BEGIN Data

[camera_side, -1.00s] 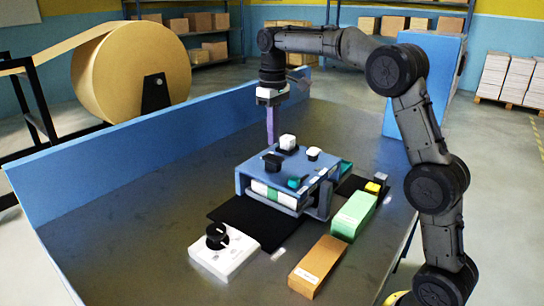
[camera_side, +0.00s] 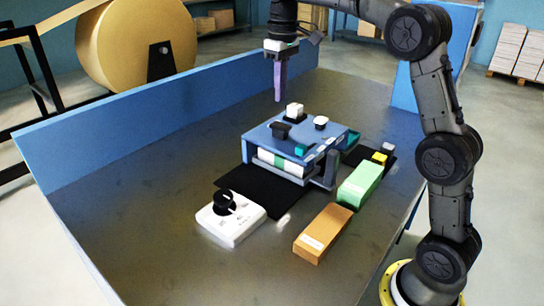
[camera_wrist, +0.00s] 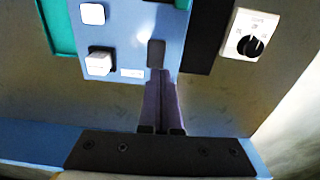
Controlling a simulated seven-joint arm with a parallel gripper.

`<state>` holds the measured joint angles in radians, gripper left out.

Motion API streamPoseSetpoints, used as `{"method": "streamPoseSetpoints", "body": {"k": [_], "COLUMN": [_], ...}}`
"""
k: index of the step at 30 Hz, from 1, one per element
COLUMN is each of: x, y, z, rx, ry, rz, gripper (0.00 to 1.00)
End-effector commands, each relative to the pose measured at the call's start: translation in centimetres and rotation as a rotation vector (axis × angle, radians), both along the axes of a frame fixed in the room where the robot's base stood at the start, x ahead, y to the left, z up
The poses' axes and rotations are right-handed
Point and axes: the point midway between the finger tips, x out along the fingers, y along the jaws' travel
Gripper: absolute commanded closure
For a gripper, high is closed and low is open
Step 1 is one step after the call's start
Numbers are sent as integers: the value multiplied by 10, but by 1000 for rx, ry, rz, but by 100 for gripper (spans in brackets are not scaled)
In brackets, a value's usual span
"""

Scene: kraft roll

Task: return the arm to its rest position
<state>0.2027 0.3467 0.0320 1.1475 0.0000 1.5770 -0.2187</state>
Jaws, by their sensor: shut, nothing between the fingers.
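My gripper (camera_side: 277,99) hangs fingers down in the air above the table, behind and a little left of the blue box-shaped device (camera_side: 262,137). Its two purple fingers are closed together with nothing between them. They look apart from the device. In the wrist view the closed fingers (camera_wrist: 161,77) point toward the device's blue top (camera_wrist: 122,42).
A white dial box (camera_side: 231,223) stands at the front left, also in the wrist view (camera_wrist: 250,34). An orange block (camera_side: 322,234) and a green block (camera_side: 360,182) lie at right. A blue wall (camera_side: 170,108) edges the table's left side. The left table surface is clear.

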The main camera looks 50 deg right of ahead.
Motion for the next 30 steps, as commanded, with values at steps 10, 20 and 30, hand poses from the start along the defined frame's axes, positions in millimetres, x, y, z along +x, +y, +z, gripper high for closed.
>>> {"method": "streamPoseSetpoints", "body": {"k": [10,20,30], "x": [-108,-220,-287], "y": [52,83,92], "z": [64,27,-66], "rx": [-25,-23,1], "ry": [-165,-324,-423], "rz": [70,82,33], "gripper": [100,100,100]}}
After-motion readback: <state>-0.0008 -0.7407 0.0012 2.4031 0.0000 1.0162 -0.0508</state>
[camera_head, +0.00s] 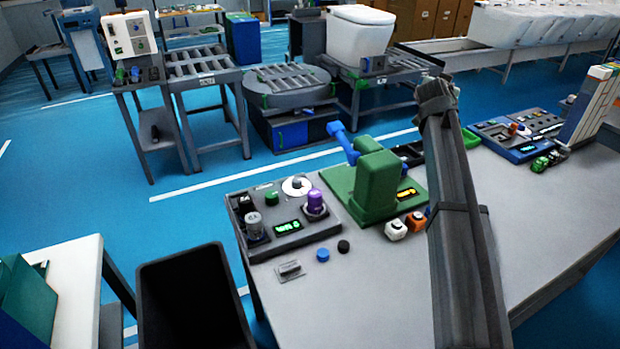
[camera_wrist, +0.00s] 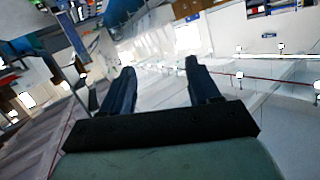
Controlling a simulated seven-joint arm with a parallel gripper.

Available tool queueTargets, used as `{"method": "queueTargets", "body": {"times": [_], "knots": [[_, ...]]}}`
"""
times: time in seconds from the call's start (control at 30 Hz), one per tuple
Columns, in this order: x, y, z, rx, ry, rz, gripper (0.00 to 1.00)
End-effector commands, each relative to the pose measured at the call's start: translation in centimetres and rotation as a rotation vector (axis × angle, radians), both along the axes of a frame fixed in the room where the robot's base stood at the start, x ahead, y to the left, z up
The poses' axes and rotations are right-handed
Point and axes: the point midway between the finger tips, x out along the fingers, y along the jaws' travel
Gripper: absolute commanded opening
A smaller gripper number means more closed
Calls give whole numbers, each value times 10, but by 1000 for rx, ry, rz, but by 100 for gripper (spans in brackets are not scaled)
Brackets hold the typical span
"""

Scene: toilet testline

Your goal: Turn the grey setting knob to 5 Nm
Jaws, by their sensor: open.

END Data

> _Stated problem_
Give back the whole listing as it stands, minus its pictures.

> _Reply to the exercise_
[camera_side, -1.00s] 
[camera_side, +0.00s] 
[camera_wrist, +0.00s] 
Controlling a simulated seven-joint arm with a parallel gripper.

`<state>` holds the measured joint angles in radians, gripper left out.

Motion API streamPoseSetpoints, used as `{"method": "streamPoseSetpoints", "body": {"k": [_], "COLUMN": [_], ...}}`
"""
k: index of the step at 30 Hz, from 1, one per element
COLUMN is each of: x, y, z, rx, ry, rz, gripper (0.00 to 1.00)
End-effector commands, each relative to the pose measured at the call's start: translation in centimetres and rotation as a rotation vector (axis × angle, radians), both along the axes of a frame fixed in the room where the robot's base stood at the start, x ahead, y to the left, z up
The poses' axes and rotations are right-handed
Point and axes: the point midway between the finger tips, x out along the fingers, y along the jaws' travel
Gripper: absolute commanded closure
For a gripper, high is closed and low is open
Step 1 is one step after the call's start
Numbers are sent as integers: the value multiplied by 10, but by 1000 for rx, ry, rz, but by 100 for gripper (spans in brackets are not scaled)
In brackets, a value's usual span
"""

Scene: kraft roll

Task: return the arm to its rest position
<state>0.2027 0.3467 0.0320 1.1475 0.0000 1.5770 -0.2187</state>
Jaws, by their sensor: shut, nothing between the fingers.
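My gripper (camera_side: 277,99) hangs fingers down in the air above the table, behind and a little left of the blue box-shaped device (camera_side: 262,137). Its two purple fingers are closed together with nothing between them. They look apart from the device. In the wrist view the closed fingers (camera_wrist: 161,77) point toward the device's blue top (camera_wrist: 122,42).
A white dial box (camera_side: 231,223) stands at the front left, also in the wrist view (camera_wrist: 250,34). An orange block (camera_side: 322,234) and a green block (camera_side: 360,182) lie at right. A blue wall (camera_side: 170,108) edges the table's left side. The left table surface is clear.

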The main camera looks 50 deg right of ahead.
Motion for the next 30 steps, as commanded, with values at steps 10, 20 and 30, hand poses from the start along the defined frame's axes, positions in millimetres, x, y, z along +x, +y, +z, gripper high for closed.
>>> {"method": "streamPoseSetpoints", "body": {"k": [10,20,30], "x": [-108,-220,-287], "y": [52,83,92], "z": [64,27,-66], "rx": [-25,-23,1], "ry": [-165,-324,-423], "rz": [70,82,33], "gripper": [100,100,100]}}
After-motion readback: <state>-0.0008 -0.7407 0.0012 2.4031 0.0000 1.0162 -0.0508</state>
[camera_head, +0.00s] 
[camera_wrist, +0.00s] 
Controlling a simulated seven-joint arm with a parallel gripper.

Available tool queueTargets, used as `{"method": "queueTargets", "body": {"times": [_], "knots": [[_, ...]]}}`
"""
times: time in seconds from the call's start (control at 30 Hz), one per tuple
Columns, in this order: x, y, z, rx, ry, rz, gripper (0.00 to 1.00)
End-effector commands, each relative to the pose measured at the call's start: translation in centimetres and rotation as a rotation vector (axis × angle, radians), both along the axes of a frame fixed in the room where the robot's base stood at the start, x ahead, y to the left, z up
The poses' axes and rotations are right-handed
Point and axes: the point midway between the finger tips, x out along the fingers, y along the jaws' travel
Gripper: absolute commanded opening
A smaller gripper number means more closed
Calls give whole numbers, each value times 10, but by 1000 for rx, ry, rz, but by 100 for gripper (spans in brackets are not scaled)
Brackets hold the typical span
"""

Scene: toilet testline

Your goal: Turn the grey setting knob to 5 Nm
Jaws, by their sensor: open.

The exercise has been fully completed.